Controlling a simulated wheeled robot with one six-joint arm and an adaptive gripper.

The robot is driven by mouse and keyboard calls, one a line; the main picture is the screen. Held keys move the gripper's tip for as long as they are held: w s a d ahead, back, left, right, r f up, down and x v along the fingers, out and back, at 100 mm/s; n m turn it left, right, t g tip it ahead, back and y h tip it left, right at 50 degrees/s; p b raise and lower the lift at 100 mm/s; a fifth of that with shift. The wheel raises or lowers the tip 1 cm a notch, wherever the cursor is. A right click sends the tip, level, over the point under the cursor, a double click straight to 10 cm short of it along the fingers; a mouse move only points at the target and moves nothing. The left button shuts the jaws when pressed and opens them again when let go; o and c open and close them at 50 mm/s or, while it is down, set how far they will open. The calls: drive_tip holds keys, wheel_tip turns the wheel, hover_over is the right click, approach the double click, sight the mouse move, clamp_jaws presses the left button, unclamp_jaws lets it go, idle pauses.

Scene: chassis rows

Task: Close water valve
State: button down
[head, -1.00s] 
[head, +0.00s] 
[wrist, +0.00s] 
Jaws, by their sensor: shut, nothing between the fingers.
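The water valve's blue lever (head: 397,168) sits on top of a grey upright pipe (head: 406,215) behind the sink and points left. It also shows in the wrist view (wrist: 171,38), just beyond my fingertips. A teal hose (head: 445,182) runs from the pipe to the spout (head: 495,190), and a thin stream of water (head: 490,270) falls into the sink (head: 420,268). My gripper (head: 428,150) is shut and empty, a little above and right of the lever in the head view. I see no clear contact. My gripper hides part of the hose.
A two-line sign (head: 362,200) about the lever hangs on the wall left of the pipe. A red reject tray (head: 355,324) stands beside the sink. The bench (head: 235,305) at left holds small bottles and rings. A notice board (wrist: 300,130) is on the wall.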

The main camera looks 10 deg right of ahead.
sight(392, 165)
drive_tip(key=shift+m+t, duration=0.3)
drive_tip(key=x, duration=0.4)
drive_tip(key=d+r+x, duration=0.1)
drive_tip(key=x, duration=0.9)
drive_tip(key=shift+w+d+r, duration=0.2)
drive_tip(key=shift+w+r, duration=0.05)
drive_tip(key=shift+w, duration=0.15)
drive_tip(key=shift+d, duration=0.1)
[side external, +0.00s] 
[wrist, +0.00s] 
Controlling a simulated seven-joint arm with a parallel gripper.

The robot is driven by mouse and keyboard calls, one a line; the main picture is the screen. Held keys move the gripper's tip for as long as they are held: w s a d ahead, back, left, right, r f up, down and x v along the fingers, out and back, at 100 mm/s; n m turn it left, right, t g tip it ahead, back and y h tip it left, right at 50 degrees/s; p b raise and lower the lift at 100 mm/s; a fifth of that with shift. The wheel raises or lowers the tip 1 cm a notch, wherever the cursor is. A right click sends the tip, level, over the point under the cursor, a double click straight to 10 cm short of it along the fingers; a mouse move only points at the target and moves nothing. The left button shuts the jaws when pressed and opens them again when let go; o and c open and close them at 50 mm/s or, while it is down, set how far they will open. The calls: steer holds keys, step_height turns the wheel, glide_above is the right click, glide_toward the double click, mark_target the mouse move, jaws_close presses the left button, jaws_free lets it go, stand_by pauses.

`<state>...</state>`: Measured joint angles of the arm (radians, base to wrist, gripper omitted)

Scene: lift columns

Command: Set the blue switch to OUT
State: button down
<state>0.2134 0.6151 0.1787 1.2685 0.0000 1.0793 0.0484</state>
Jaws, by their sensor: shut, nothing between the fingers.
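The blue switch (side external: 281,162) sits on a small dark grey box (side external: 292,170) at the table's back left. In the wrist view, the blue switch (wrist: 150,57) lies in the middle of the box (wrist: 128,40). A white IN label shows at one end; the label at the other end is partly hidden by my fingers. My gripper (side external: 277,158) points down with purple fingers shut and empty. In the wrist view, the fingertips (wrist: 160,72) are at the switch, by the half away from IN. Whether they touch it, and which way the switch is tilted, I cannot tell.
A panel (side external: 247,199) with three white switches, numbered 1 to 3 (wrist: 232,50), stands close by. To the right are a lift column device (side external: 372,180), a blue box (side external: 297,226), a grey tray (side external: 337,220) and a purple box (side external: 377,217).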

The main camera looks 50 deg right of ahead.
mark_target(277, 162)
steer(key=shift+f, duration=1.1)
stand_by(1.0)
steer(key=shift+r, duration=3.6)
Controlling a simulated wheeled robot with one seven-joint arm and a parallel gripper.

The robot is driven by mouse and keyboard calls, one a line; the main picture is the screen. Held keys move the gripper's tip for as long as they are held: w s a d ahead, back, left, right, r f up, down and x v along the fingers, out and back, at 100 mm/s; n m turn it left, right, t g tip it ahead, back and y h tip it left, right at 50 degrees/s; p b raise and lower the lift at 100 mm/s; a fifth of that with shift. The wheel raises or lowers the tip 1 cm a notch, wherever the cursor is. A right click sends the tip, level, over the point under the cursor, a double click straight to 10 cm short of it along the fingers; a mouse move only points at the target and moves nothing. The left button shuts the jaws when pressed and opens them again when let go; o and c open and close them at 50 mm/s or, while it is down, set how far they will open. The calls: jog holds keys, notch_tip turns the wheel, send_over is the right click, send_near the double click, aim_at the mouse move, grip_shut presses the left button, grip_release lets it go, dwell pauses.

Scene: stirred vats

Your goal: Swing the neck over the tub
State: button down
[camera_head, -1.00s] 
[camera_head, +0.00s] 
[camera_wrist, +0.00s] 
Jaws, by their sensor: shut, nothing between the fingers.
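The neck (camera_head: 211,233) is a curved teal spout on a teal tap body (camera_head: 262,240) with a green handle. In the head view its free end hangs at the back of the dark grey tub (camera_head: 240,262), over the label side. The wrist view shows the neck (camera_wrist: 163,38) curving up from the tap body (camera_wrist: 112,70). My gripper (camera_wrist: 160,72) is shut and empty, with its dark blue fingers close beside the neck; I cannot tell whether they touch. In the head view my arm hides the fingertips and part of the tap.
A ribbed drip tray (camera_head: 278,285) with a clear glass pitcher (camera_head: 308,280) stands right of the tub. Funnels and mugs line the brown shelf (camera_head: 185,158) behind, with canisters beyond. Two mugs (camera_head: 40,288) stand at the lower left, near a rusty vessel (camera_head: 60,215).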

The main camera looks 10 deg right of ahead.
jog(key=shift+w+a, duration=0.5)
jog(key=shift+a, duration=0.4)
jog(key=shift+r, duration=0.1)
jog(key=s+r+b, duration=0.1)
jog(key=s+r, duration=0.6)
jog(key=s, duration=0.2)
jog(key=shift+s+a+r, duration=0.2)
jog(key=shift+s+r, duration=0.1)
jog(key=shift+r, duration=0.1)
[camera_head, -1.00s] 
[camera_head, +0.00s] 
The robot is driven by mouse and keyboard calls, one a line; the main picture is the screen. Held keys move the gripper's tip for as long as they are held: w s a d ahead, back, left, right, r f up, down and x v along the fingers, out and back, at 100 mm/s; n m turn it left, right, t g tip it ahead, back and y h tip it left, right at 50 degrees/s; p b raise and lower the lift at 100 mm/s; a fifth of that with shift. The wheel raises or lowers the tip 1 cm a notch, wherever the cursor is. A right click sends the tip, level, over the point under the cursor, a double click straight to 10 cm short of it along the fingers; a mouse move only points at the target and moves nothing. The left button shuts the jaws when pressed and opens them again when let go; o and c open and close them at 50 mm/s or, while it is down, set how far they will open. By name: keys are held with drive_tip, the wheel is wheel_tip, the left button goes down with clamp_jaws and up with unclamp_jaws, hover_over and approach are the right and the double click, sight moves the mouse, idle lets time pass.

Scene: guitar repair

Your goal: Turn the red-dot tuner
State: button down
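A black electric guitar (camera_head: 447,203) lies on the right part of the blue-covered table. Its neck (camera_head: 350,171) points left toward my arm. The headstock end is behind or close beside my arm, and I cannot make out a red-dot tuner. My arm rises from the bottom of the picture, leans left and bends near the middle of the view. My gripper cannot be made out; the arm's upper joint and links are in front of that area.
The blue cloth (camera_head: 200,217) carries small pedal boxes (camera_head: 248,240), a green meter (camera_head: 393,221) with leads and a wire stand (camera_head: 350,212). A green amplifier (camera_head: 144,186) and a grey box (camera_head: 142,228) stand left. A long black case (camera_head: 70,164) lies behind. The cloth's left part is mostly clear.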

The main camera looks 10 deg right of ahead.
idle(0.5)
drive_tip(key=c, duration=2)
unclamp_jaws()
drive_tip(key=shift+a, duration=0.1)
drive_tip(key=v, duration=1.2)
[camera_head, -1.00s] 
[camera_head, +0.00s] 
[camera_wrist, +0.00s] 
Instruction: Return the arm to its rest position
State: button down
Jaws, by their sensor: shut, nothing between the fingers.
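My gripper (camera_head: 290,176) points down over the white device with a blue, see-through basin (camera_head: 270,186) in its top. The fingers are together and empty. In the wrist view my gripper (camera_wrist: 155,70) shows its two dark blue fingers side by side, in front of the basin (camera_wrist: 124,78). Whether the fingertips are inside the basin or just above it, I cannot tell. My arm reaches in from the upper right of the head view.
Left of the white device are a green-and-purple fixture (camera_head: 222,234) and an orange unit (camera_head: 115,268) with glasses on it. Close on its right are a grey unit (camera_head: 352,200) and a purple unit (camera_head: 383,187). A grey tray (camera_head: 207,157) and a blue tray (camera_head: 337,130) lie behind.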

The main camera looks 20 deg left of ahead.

■ ■ ■ ■

■ **REQUIRED TASK**
Select every line where the word "goal" occurs.

■ **COMPLETE RESPONSE**
Your goal: Swing the neck over the tub
Your goal: Turn the red-dot tuner

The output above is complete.